WHAT IS NEEDED: Whenever a line contains the string "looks", copy it out of the entries.

─── SUPPLIED DATA

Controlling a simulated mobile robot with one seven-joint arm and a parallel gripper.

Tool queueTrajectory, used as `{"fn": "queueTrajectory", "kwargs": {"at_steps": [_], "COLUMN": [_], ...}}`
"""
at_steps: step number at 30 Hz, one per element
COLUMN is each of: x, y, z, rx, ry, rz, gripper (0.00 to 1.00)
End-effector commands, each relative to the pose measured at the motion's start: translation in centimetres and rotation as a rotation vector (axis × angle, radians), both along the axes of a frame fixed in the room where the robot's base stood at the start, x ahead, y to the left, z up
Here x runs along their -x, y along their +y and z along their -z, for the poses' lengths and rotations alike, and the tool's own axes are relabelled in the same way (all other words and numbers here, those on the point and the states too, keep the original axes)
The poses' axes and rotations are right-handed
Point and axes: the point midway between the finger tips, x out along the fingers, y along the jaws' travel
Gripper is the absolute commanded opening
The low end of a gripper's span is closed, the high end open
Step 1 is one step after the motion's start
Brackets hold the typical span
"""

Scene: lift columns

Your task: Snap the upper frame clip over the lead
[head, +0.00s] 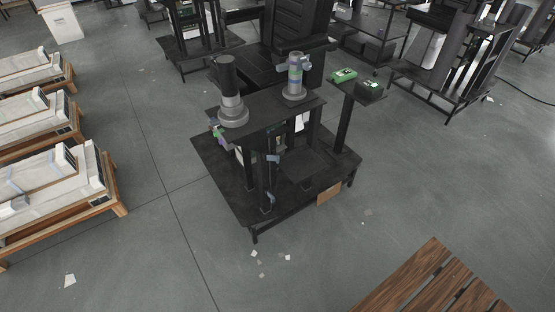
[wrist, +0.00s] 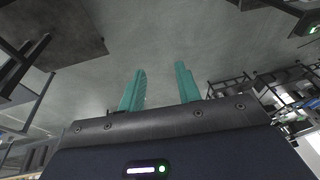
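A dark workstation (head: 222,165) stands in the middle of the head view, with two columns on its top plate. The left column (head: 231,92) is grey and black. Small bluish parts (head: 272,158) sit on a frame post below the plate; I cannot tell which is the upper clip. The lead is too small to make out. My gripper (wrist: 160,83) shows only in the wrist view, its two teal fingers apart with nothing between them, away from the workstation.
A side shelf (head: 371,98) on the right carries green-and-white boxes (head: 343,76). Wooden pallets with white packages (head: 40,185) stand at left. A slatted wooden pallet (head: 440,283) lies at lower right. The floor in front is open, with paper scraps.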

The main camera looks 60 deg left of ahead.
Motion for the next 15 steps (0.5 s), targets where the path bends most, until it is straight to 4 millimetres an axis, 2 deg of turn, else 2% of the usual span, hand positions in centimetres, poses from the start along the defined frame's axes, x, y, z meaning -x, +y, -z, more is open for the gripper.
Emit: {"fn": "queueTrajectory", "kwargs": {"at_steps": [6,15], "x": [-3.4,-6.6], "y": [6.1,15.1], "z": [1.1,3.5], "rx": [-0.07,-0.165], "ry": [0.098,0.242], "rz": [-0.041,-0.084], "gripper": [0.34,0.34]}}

──────
─── SUPPLIED DATA

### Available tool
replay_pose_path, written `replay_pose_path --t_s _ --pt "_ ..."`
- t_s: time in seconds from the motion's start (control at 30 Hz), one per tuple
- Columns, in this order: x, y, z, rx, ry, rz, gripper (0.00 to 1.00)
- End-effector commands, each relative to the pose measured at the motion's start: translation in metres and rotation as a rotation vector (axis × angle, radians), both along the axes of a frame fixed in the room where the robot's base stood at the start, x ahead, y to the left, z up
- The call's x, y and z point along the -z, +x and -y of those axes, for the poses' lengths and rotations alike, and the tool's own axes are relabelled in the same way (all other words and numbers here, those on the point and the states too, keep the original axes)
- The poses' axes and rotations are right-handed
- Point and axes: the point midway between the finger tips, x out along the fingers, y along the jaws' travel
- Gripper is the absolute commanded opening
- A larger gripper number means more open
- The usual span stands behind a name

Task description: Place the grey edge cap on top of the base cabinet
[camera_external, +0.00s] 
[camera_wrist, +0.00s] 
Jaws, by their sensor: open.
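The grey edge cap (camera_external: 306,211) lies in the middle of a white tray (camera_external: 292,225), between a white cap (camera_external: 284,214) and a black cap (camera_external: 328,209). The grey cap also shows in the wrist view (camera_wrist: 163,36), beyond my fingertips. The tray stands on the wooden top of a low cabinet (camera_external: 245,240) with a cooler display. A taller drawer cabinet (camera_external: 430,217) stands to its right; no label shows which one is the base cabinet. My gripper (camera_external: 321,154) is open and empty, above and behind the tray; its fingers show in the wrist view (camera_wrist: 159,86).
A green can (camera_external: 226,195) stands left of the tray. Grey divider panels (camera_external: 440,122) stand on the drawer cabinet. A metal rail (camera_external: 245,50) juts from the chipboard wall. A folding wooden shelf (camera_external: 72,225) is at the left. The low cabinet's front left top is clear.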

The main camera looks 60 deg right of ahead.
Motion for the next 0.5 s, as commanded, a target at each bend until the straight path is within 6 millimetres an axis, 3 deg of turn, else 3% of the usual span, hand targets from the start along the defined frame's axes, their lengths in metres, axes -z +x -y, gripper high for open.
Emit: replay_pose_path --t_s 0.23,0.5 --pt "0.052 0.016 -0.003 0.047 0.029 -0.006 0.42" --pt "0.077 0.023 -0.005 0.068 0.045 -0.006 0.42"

──────

WRITTEN ANSWER:
The main camera looks 60 deg left of ahead.
The main camera looks 60 deg right of ahead.

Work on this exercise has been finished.